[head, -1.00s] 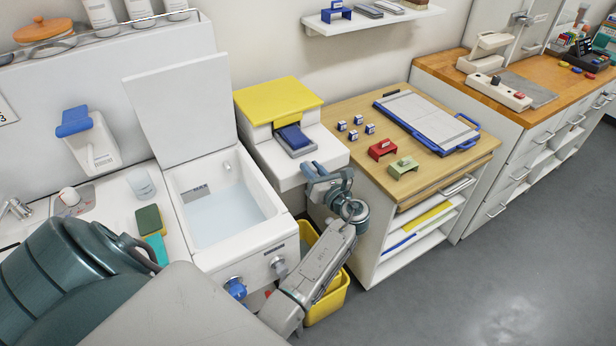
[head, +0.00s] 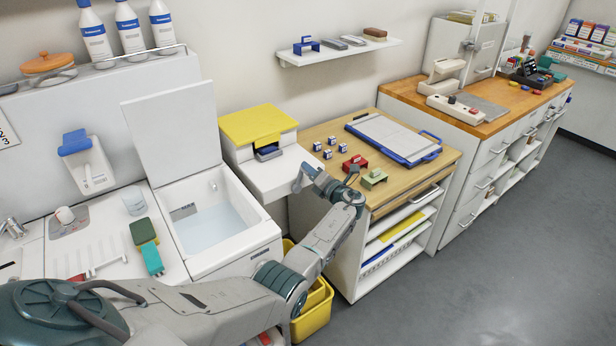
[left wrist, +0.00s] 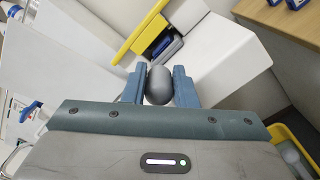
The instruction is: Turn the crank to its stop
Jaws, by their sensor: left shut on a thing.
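The white press-like machine (head: 283,172) with a yellow top (head: 258,123) stands between the sink and the wooden table. A small dark blue and grey piece (head: 268,152) shows under its yellow front flap. My left gripper (head: 308,178) is at the machine's front right side. In the left wrist view, its two blue fingers are shut on a rounded grey knob (left wrist: 159,85), which looks like the crank's handle. The crank's arm and any stop are hidden behind the gripper. My right gripper is not in view.
The open-lidded sink (head: 212,222) with water is left of the machine. The wooden table (head: 420,168) on the right holds small stamps, a red holder (head: 355,163), a green holder (head: 374,178) and a blue-edged board (head: 393,138). A yellow bin (head: 314,312) stands below my arm.

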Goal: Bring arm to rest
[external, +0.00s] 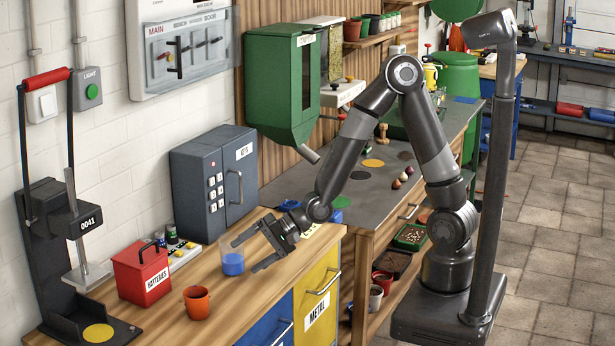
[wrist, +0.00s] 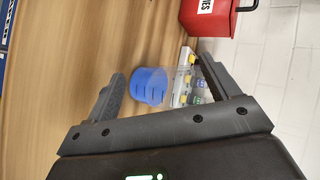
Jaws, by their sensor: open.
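My gripper (external: 254,247) is open and empty above the front part of the wooden workbench, at the end of my bent arm. Its two fingers are spread wide in the wrist view (wrist: 165,85). A clear cup with blue content (external: 232,262) stands on the bench just beyond the fingers. In the wrist view the cup (wrist: 150,86) appears between the fingers, and I cannot tell whether either finger touches it.
A red batteries box (external: 141,275), an orange cup (external: 196,302) and a battery tray (external: 178,250) stand on the bench. A grey key cabinet (external: 214,182) is behind. A black press (external: 50,230) stands left. A green dispenser (external: 287,85) hangs over the grey counter.

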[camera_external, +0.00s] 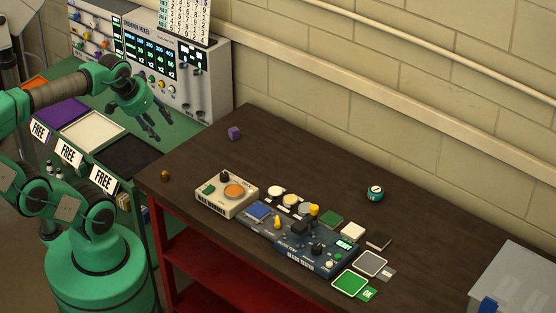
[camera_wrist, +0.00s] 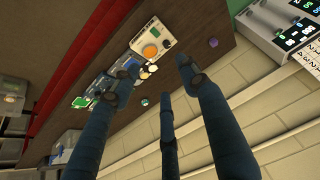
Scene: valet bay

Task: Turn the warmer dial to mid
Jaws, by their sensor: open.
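The warmer (camera_external: 208,199) is a pale box with an orange round plate (camera_external: 235,191) and a green patch, at the left of the dark table. Its black dial (camera_external: 224,177) stands at the back edge of the box; its pointer is too small to read. In the wrist view the warmer (camera_wrist: 140,28) shows beyond the fingers, near the top, with its orange plate in plain sight. My gripper (camera_external: 158,130) is open and empty. It hangs over the green bench at the left, up and left of the warmer and well apart from it.
A blue control board (camera_external: 300,245) with knobs and a lever stands right of the warmer, with small round pads beside it. A purple cube (camera_external: 234,133) and a teal round timer (camera_external: 375,193) sit on the table (camera_external: 290,150). A mixer panel (camera_external: 190,85) stands behind my gripper.

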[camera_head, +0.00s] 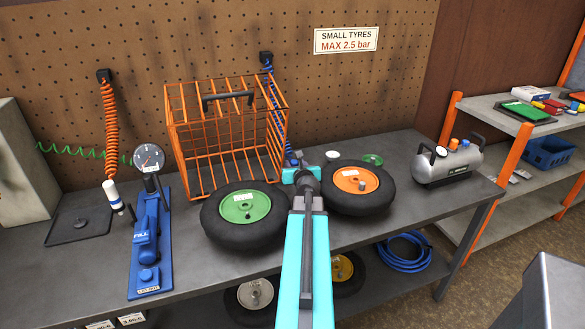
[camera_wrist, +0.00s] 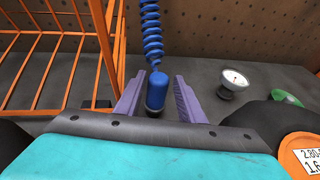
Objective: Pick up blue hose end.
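The blue hose end (camera_wrist: 157,90) is a short blue cylinder with a dark lower part, hanging upright from a coiled blue hose (camera_wrist: 151,35). In the wrist view it is between the two purple fingers of my gripper (camera_wrist: 159,96). The gripper is open, with a narrow gap seeming to show on each side of the hose end. In the head view the coiled blue hose (camera_head: 276,105) runs down from a wall mount behind the orange cage, and my gripper (camera_head: 299,160) is at its lower end. The hose end is mostly hidden there by my gripper and arm.
The orange wire cage (camera_head: 183,130) stands close on the left. A green-hub tyre (camera_head: 240,232) and an orange-hub tyre (camera_head: 385,200) lie on the workbench (camera_head: 75,275) on either side of my arm. A white-faced gauge (camera_wrist: 235,80) sits right of the fingers.

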# What the task asks
Return exactly the lines from the one with "[external, +0.00s]" to the one with "Task: Turn the warmer dial to mid", inclusive, and nothing else; skip the pictures.

# Written reply
[external, +0.00s] 
[wrist, +0.00s] 
Jaws, by their sensor: open.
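My gripper (external: 254,247) is open and empty above the front part of the wooden workbench, at the end of my bent arm. Its two fingers are spread wide in the wrist view (wrist: 165,85). A clear cup with blue content (external: 232,262) stands on the bench just beyond the fingers. In the wrist view the cup (wrist: 150,86) appears between the fingers, and I cannot tell whether either finger touches it.
A red batteries box (external: 141,275), an orange cup (external: 196,302) and a battery tray (external: 178,250) stand on the bench. A grey key cabinet (external: 214,182) is behind. A black press (external: 50,230) stands left. A green dispenser (external: 287,85) hangs over the grey counter.

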[camera_external, +0.00s] 
[camera_wrist, +0.00s] 
Scene: valet bay

Task: Turn the warmer dial to mid

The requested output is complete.